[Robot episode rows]
┄┄┄┄┄┄┄┄┄┄

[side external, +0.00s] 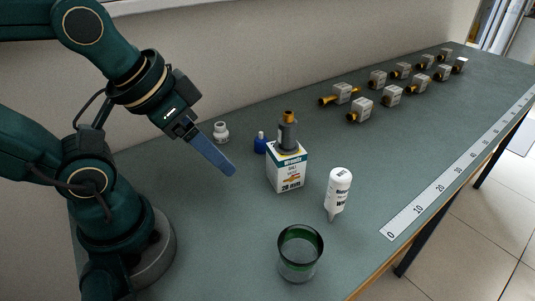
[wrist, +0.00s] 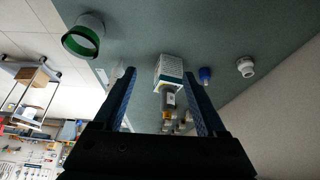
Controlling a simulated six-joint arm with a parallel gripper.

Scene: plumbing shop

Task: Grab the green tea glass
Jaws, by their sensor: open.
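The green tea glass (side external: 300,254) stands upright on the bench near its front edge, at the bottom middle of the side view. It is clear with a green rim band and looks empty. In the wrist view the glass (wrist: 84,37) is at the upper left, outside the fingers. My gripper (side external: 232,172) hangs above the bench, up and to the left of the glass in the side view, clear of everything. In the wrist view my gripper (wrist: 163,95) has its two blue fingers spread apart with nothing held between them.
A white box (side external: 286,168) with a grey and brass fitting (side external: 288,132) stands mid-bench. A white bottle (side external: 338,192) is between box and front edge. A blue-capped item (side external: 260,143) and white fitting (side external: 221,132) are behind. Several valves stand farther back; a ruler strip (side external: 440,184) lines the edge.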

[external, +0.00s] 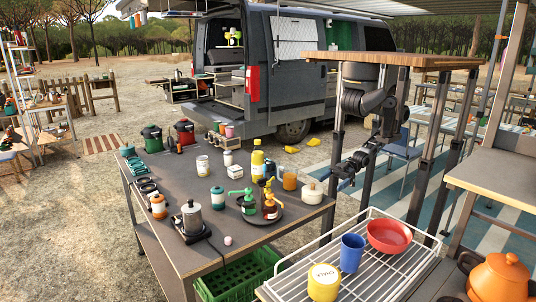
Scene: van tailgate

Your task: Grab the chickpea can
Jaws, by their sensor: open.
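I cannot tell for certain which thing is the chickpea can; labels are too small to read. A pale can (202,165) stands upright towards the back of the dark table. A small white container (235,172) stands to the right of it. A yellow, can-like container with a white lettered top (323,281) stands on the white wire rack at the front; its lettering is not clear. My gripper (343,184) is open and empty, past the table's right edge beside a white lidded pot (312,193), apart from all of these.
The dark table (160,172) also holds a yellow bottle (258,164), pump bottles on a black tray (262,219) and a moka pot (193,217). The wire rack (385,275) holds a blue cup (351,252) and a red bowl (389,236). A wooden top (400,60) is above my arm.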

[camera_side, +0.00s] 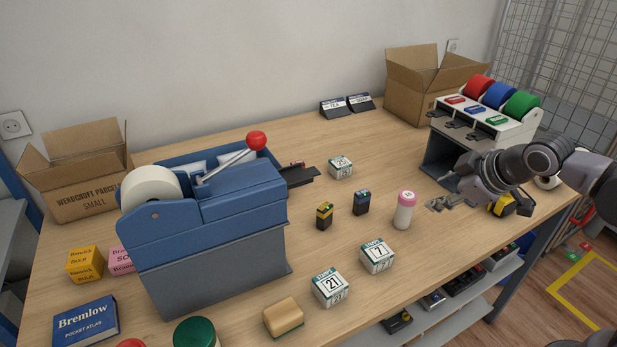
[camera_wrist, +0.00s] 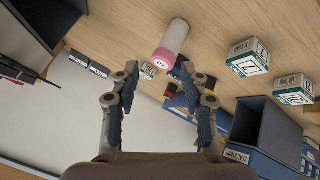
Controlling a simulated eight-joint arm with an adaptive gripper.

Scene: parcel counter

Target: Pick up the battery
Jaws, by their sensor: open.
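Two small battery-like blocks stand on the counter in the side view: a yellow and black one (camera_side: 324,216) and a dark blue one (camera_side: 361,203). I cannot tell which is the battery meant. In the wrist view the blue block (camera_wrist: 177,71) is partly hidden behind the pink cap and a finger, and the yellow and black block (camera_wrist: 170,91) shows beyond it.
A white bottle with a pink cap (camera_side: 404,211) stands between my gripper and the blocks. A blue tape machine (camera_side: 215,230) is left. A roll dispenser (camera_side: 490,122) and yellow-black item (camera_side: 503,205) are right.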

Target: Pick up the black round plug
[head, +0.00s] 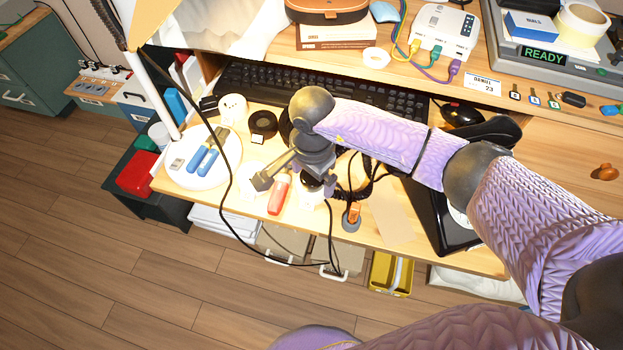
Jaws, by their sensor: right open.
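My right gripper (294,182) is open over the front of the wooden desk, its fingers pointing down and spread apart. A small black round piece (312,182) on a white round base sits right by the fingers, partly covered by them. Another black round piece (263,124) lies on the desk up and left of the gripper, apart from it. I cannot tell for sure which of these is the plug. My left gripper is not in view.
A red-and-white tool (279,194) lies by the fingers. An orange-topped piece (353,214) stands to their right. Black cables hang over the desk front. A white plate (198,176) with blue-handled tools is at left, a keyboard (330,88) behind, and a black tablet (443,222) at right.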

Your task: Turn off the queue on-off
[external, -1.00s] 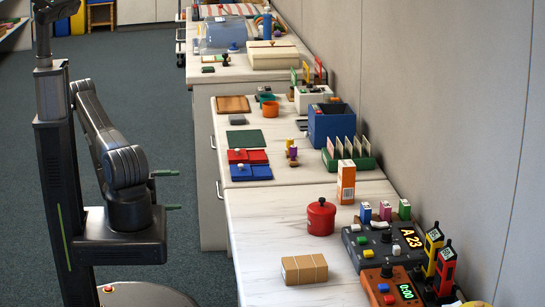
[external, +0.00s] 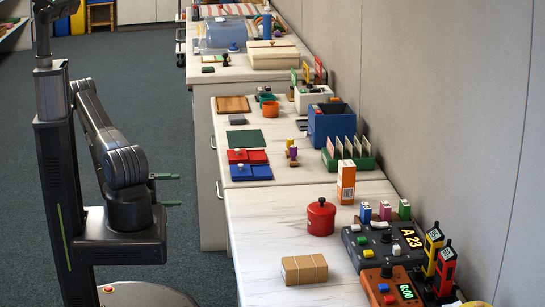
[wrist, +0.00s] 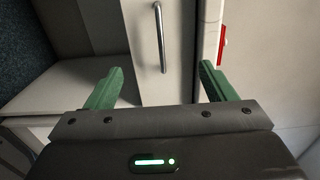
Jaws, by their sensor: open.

┄┄┄┄┄┄┄┄┄┄

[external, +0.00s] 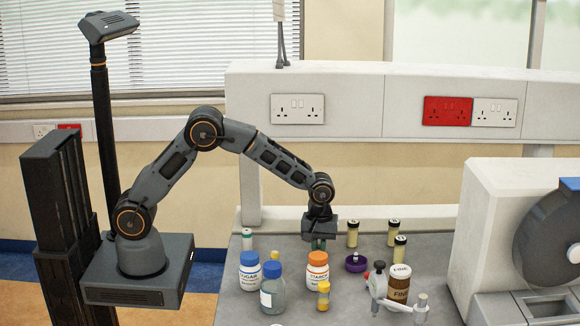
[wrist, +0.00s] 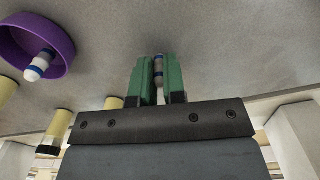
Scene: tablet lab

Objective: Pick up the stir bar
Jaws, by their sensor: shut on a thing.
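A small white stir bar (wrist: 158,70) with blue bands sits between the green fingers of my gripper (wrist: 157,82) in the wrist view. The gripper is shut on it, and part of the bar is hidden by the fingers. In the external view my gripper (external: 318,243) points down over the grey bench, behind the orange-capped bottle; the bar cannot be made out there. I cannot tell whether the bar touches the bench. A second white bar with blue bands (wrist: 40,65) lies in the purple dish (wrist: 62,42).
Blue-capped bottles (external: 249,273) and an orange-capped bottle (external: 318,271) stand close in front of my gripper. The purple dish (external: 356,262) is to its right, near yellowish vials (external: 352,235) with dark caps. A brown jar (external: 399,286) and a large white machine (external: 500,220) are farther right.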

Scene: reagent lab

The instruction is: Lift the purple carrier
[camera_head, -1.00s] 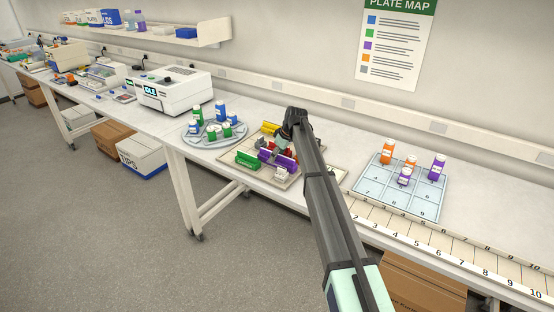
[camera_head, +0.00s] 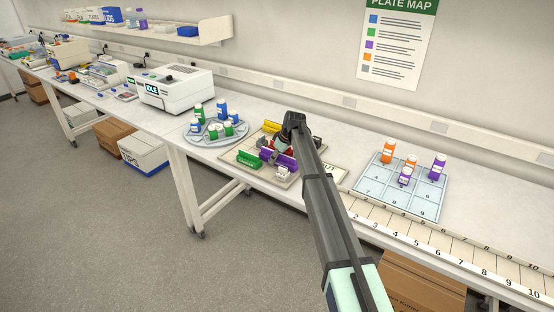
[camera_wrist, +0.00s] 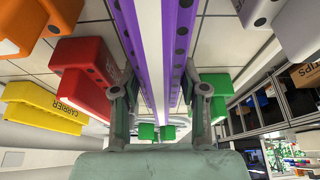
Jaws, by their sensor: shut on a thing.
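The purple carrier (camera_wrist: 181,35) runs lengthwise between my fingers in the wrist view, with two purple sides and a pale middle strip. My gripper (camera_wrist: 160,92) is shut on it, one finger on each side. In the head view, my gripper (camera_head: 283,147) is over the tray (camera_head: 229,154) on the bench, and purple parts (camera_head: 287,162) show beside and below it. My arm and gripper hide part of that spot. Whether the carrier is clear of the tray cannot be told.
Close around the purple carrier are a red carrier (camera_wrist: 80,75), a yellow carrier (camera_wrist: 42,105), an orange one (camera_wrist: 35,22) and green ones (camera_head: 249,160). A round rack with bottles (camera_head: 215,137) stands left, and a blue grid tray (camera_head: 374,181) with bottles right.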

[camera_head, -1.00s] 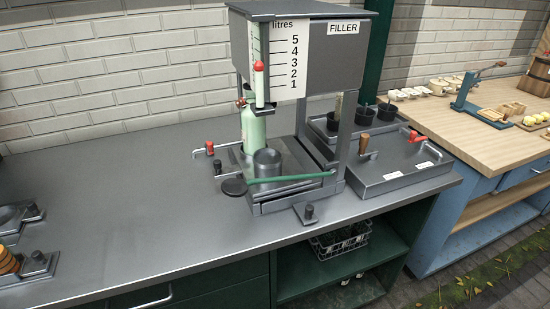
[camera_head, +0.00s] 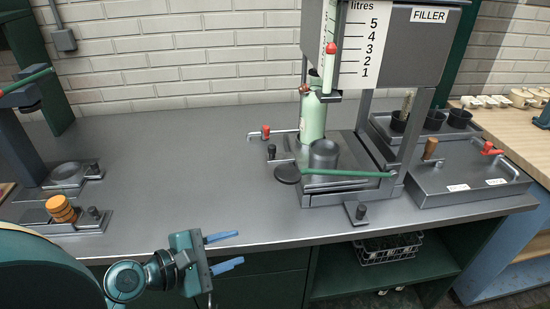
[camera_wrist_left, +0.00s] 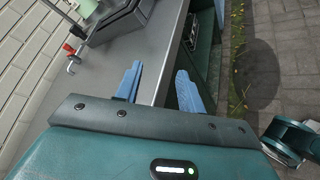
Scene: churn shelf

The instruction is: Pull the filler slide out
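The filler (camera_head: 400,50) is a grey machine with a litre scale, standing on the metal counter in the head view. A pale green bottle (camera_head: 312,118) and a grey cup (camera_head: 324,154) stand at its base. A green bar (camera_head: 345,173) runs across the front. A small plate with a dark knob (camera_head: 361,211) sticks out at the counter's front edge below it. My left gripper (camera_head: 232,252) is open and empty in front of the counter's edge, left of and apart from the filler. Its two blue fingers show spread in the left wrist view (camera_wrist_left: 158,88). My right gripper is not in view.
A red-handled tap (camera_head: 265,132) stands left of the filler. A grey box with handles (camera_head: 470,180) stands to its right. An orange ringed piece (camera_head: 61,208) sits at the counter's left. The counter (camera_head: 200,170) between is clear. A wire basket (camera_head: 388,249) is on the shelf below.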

┄┄┄┄┄┄┄┄┄┄

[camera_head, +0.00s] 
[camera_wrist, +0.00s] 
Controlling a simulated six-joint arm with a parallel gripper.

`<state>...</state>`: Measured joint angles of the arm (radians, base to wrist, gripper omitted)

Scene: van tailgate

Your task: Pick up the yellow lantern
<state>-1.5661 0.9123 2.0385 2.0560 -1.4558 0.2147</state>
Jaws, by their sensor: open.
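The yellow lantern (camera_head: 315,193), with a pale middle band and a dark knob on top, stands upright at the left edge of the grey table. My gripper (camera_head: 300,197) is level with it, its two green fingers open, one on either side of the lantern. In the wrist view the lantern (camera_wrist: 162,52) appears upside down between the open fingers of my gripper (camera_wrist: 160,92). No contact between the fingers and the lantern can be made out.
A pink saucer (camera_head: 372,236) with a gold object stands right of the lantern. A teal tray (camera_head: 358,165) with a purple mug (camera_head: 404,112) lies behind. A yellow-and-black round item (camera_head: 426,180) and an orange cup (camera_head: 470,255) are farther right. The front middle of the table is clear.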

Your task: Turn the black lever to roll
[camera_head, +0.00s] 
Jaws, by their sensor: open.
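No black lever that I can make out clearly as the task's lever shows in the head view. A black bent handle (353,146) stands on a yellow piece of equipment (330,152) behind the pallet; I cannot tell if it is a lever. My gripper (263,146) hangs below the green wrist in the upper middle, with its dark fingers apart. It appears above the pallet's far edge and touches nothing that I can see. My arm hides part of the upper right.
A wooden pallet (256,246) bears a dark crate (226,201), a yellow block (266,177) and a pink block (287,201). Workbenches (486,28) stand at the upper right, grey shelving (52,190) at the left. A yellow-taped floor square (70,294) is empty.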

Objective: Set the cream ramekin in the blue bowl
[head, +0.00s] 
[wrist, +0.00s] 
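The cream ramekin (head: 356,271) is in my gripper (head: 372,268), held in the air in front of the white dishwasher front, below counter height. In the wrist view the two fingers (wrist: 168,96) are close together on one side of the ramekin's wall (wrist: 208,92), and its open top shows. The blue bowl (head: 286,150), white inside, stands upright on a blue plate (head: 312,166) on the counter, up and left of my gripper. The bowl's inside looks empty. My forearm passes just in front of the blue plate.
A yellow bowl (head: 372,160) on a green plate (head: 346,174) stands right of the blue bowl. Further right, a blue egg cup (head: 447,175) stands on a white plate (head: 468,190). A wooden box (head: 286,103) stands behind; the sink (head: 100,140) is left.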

┄┄┄┄┄┄┄┄┄┄

Task requirements: Return all the lines that contain the string "Your".

The answer:
Your task: Grab the chickpea can
Your task: Turn off the queue on-off
Your task: Pick up the yellow lantern
Your task: Turn the black lever to roll

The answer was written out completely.